● TO BE DONE
Sort through the data and copy the lines holding the word "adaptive".
***** INPUT DATA *****
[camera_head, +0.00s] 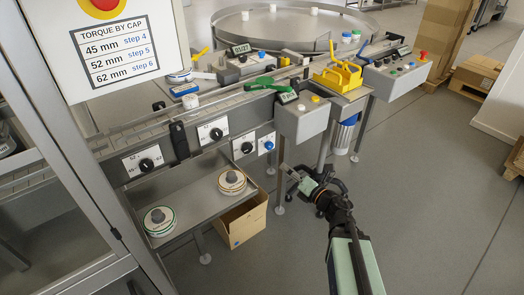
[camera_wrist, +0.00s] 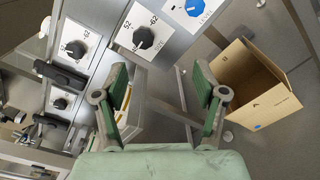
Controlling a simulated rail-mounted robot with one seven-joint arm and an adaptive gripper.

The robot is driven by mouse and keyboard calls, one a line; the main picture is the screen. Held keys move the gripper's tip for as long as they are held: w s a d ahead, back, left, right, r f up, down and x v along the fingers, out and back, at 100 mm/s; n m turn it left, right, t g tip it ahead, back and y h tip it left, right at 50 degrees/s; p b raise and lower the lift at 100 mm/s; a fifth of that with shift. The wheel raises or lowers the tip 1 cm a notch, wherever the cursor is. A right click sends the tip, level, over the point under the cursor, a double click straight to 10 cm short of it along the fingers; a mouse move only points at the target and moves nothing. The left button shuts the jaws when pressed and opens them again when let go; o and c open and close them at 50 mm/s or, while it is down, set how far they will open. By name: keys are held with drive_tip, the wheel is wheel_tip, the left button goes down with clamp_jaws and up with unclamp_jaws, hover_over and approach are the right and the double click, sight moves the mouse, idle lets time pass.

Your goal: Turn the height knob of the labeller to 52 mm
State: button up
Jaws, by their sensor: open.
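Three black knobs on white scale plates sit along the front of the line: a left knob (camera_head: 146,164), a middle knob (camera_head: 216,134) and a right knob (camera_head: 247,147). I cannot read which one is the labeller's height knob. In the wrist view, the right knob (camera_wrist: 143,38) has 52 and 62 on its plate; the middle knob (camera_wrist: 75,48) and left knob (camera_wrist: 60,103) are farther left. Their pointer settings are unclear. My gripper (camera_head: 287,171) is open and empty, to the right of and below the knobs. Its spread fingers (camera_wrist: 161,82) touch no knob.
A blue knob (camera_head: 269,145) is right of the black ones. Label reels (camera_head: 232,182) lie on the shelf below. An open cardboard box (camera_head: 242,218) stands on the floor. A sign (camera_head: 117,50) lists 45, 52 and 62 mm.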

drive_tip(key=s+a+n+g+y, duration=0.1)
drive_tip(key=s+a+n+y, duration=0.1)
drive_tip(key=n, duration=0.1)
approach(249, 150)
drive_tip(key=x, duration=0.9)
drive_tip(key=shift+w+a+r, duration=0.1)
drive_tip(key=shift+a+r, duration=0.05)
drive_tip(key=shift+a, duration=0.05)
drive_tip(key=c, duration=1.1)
*****
***** INPUT DATA *****
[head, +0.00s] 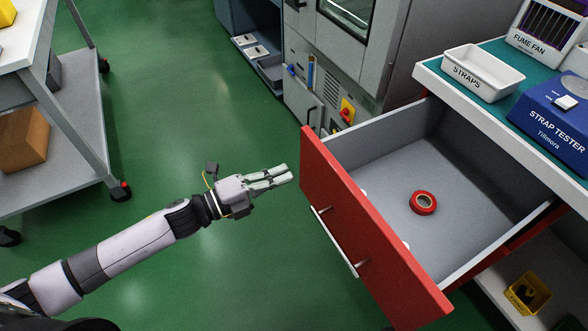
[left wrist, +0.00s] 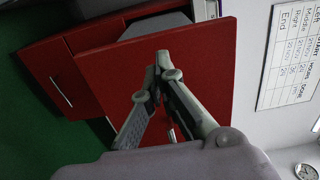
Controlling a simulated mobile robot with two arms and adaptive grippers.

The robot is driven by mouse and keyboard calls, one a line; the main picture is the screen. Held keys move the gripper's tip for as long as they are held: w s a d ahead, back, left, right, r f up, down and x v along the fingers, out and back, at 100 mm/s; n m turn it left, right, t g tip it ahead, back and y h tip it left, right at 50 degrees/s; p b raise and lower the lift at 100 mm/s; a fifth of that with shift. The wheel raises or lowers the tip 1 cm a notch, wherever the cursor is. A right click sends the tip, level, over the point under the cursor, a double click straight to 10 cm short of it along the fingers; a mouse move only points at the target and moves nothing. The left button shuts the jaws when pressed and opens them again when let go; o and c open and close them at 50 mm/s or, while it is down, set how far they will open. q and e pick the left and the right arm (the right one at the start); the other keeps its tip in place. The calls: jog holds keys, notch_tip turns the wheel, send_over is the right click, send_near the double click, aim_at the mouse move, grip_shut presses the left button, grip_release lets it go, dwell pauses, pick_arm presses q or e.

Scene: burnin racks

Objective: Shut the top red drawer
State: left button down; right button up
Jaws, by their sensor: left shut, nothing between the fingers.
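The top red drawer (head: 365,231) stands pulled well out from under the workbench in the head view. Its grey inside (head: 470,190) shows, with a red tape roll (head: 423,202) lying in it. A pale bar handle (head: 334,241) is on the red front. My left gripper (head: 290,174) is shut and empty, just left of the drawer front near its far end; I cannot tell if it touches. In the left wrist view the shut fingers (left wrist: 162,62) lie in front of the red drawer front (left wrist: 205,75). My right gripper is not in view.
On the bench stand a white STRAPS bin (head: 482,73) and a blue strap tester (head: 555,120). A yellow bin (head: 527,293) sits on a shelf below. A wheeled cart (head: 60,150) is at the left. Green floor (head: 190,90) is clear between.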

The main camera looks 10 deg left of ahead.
*****
***** INPUT DATA *****
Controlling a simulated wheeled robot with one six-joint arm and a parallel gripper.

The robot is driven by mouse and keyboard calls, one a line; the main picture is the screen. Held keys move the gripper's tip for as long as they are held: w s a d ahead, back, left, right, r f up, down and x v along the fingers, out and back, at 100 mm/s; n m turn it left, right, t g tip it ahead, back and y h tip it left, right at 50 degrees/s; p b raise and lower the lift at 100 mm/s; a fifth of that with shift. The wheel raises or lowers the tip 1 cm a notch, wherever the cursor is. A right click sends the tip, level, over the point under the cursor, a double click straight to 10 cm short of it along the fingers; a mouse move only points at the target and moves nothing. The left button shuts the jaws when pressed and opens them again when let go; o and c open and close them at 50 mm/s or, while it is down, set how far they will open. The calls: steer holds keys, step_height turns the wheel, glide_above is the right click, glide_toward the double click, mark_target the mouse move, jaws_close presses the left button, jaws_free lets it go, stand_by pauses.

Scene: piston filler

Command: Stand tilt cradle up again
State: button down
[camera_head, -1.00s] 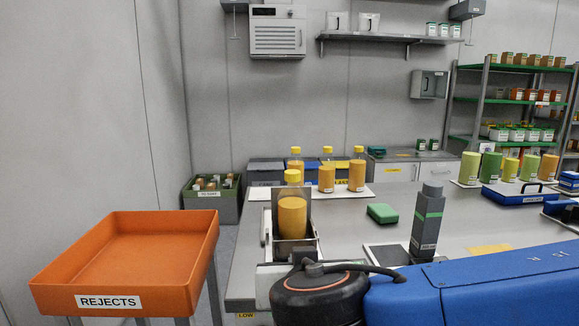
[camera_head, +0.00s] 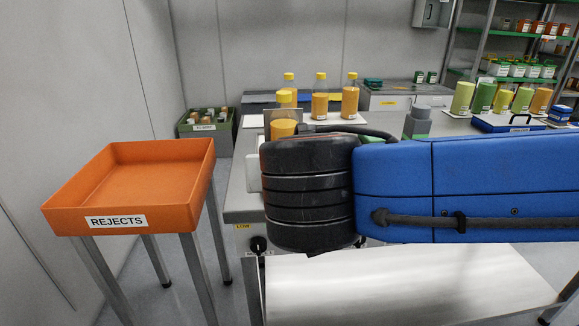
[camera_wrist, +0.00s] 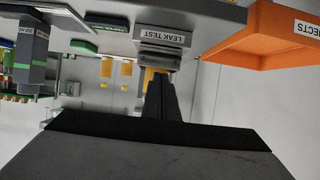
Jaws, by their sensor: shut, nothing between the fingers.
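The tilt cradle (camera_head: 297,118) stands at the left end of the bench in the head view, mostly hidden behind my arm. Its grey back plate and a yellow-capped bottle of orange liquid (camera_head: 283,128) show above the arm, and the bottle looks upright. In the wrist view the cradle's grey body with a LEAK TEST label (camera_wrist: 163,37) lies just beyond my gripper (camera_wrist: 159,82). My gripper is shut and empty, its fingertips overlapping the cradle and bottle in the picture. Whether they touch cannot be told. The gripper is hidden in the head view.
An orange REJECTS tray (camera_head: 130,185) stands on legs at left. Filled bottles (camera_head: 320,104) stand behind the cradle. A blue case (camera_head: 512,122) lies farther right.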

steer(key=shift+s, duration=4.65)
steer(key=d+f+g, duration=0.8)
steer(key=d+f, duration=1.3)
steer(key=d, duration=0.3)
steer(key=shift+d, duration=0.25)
*****
● PROBLEM SOLUTION
Controlling a simulated rail-mounted robot with one seven-joint arm and an adaptive gripper.
Controlling a simulated mobile robot with two arms and adaptive grippers.

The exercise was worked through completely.